◆ TASK DIRECTIONS
Copy out all of the material exactly.

◆ Collected data
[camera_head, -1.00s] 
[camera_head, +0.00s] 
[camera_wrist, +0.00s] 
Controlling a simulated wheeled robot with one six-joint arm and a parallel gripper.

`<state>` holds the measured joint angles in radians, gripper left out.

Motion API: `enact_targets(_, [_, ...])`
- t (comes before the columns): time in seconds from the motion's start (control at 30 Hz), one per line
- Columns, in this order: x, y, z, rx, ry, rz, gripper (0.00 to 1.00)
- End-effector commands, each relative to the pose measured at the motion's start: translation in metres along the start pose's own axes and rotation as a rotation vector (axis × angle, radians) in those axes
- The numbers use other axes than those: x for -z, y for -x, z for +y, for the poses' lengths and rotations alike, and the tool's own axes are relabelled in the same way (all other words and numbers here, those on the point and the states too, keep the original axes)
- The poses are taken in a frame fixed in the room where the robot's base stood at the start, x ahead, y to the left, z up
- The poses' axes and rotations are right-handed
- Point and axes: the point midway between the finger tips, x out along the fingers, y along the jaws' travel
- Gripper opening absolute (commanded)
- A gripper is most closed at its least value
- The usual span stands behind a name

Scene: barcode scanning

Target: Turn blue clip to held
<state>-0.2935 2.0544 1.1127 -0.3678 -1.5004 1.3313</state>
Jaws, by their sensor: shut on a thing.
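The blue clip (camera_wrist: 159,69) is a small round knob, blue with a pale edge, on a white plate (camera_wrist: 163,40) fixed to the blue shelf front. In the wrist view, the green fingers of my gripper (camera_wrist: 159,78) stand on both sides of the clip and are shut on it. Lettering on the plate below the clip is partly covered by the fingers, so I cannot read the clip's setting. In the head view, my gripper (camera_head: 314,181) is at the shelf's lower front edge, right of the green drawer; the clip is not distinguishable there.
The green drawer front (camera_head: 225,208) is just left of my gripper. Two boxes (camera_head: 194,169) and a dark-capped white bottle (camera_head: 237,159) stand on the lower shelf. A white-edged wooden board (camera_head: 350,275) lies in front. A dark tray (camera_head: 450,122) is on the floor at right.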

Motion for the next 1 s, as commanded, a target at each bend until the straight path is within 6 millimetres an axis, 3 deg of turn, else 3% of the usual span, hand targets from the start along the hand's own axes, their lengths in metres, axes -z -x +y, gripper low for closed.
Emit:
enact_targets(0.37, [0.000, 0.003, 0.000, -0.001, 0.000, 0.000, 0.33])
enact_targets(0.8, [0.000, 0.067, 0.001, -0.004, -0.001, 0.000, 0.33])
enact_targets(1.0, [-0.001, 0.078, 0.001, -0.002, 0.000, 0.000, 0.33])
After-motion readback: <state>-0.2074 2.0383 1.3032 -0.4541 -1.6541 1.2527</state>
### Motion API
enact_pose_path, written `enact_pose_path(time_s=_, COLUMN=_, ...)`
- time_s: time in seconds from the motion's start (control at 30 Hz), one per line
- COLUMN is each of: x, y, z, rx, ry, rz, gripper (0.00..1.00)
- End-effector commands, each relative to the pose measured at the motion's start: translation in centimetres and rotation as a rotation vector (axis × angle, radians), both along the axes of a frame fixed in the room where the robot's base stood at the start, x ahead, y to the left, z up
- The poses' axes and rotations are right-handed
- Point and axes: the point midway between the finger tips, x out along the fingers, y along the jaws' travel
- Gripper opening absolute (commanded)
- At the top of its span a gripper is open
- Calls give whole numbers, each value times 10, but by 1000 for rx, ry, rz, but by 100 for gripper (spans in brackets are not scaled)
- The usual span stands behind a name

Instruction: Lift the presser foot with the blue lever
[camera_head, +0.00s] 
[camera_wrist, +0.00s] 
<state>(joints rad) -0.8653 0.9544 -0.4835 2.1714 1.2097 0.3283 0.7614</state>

◆ RESPONSE TO THIS TASK
[camera_head, -1.00s] 
[camera_head, +0.00s] 
[camera_wrist, +0.00s] 
Controlling a simulated wheeled robot with one six-joint arm and a parallel gripper.

`<state>` holds the measured joint angles in radians, gripper left out.

Motion API: `enact_targets(_, [_, ...])`
- t (comes before the columns): time in seconds from the motion's start (control at 30 Hz), one per line
- Columns, in this order: x, y, z, rx, ry, rz, gripper (0.00 to 1.00)
- End-effector commands, each relative to the pose measured at the motion's start: translation in metres along the start pose's own axes and rotation as a rotation vector (axis × angle, radians) in those axes
- The numbers use other axes than those: x for -z, y for -x, z for +y, for the poses' lengths and rotations alike, and the tool's own axes are relabelled in the same way (all other words and numbers here, those on the point and the states too, keep the original axes)
- The poses are taken in a frame fixed in the room where the robot's base stood at the start, x ahead, y to the left, z up
- The poses' axes and rotations are right-handed
- Point and axes: the point midway between the finger tips, x out along the fingers, y along the jaws' travel
- Gripper opening absolute (commanded)
- A gripper is most closed at its least value
- The usual span stands behind a name

Scene: barcode scanning

Target: Turn blue clip to held
<state>-0.2935 2.0544 1.1127 -0.3678 -1.5004 1.3313</state>
Jaws, by their sensor: shut on a thing.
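The blue clip (camera_wrist: 159,69) is a small round knob, blue with a pale edge, on a white plate (camera_wrist: 163,40) fixed to the blue shelf front. In the wrist view, the green fingers of my gripper (camera_wrist: 159,78) stand on both sides of the clip and are shut on it. Lettering on the plate below the clip is partly covered by the fingers, so I cannot read the clip's setting. In the head view, my gripper (camera_head: 314,181) is at the shelf's lower front edge, right of the green drawer; the clip is not distinguishable there.
The green drawer front (camera_head: 225,208) is just left of my gripper. Two boxes (camera_head: 194,169) and a dark-capped white bottle (camera_head: 237,159) stand on the lower shelf. A white-edged wooden board (camera_head: 350,275) lies in front. A dark tray (camera_head: 450,122) is on the floor at right.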

Motion for the next 1 s, as commanded, a target at each bend until the straight path is within 6 millimetres an axis, 3 deg of turn, else 3% of the usual span, hand targets from the start along the hand's own axes, their lengths in metres, axes -z -x +y, gripper low for closed.
Emit:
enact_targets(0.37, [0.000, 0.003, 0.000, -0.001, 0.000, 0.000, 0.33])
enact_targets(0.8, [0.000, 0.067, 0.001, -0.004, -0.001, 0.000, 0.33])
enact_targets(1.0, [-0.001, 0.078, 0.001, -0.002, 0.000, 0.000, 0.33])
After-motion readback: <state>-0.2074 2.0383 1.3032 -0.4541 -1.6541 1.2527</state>
### Motion API
enact_pose_path, written `enact_pose_path(time_s=_, COLUMN=_, ...)`
- time_s: time in seconds from the motion's start (control at 30 Hz), one per line
- COLUMN is each of: x, y, z, rx, ry, rz, gripper (0.00..1.00)
- End-effector commands, each relative to the pose measured at the motion's start: translation in centimetres and rotation as a rotation vector (axis × angle, radians), both along the axes of a frame fixed in the room where the robot's base stood at the start, x ahead, y to the left, z up
- The poses' axes and rotations are right-handed
- Point and axes: the point midway between the finger tips, x out along the fingers, y along the jaws' travel
- Gripper opening absolute (commanded)
- At the top of its span a gripper is open
- Calls give whole numbers, each value times 10, but by 1000 for rx, ry, rz, but by 100 for gripper (spans in brackets are not scaled)
- The usual span stands behind a name

Instruction: Lift the presser foot with the blue lever
[camera_head, +0.00s] 
[camera_wrist, +0.00s] 
<state>(joints rad) -0.8653 0.9544 -0.4835 2.1714 1.2097 0.3283 0.7614</state>

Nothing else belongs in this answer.